For years the Tuono has been Aprilia’s best-seller. Inevitably then, here’s the V4 version
These spy shots show what is almost certainly a developmental new Aprilia Tuono based on the firm’s recent RSV4 Factory superbike engine and chassis. The bike was snapped lapping the Misano circuit, the circuit at which Aprilia launched the RSV4, and the photos published in Italian magazine Motociclismo.
Perhaps understandably an Aprilia UK spokesman told Visordown: “We’ve seen the pictures and we’re as intrigued as you are. Currently the earliest a Tuono V4 model could be produced would be for a January 2011 delivery. The Tuono 1000R [V-twin] will remain the sole Tuono model on sale in 2009 and 2010. The focus for the V4 production line is to launch the RSV4-R (a lower-spec version of the RSV4 Factory) in October/November 2009. Launching the R and implementing any changes to the current RSV4 Factory will take up the entire capacity of the production line for the most part of the 2010 season.”

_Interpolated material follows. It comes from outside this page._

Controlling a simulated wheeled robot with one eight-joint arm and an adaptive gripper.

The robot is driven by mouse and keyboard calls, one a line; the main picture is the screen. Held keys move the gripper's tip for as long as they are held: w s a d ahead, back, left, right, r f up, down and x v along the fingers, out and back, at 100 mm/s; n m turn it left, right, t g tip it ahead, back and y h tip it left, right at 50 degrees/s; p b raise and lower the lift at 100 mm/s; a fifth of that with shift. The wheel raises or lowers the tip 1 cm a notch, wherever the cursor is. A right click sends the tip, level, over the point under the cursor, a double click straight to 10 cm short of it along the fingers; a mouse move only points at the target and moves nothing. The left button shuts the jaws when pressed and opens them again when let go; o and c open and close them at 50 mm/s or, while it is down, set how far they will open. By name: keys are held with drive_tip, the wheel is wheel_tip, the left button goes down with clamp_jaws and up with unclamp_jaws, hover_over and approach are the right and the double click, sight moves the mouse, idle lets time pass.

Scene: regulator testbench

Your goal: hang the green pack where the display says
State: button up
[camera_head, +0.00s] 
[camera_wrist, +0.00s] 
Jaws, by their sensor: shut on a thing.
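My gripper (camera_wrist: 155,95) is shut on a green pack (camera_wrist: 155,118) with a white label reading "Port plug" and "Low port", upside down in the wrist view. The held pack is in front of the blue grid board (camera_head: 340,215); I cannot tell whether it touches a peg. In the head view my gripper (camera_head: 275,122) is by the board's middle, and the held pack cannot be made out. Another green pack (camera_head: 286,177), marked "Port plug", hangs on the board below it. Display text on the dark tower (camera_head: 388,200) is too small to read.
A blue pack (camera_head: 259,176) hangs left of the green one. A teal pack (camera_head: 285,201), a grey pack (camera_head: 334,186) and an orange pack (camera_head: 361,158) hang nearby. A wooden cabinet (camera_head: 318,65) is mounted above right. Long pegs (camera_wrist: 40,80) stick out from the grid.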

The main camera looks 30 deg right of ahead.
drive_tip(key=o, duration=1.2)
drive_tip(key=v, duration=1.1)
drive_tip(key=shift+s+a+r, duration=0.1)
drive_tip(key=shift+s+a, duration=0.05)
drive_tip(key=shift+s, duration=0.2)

Should Aprilia produce a V4 Tuono we think it won’t look much like the bike pictured here, an early development machine with a Dorsoduro front cowl and some pretty rough and ready finishes. The final model, should it reach production, will almost certainly wear the distinctive sharp lines and smart detailing of Aprilia design head man Miguel Galuzzi.
Aprilia’s UK importer won’t speculate on specifications and prices but, looking at the RSV4’s details, expect a dry weight of around 175kg, 160bhp to better Ducati’s mighty Streetfighter and a list price of the order of £11,000 for the R model. In time-honoured Aprilia tradition expect a high-spec Factory model pitched at around £13,500.
Garry McKay, salesman at DK Motorcycles, Europe’s largest bike dealer and a main Aprilia agent, told Visordown: “It should be a great bike but how it’ll sell will depend on the price. The RSV4 Factory is an awesome machine but at around £15,000 it’s a bit dear. We’ve only sold five of them and we’ve had Aprilia UK on the phone offering us more. Compared to the Japanese 1000cc superbikes the Factory is expensive. Aprilia have either built too many of them, which I find hard to believe, or it’s just unlucky timing, launching an exotic and expensive superbike with the economy currently on its backside.
“Most people who want a naked bike will take a pillion so I hope the finished version has a useable passenger seat. I imagine it’ll get a style makeover too as this doesn’t look like a finished bike at all – far from it.”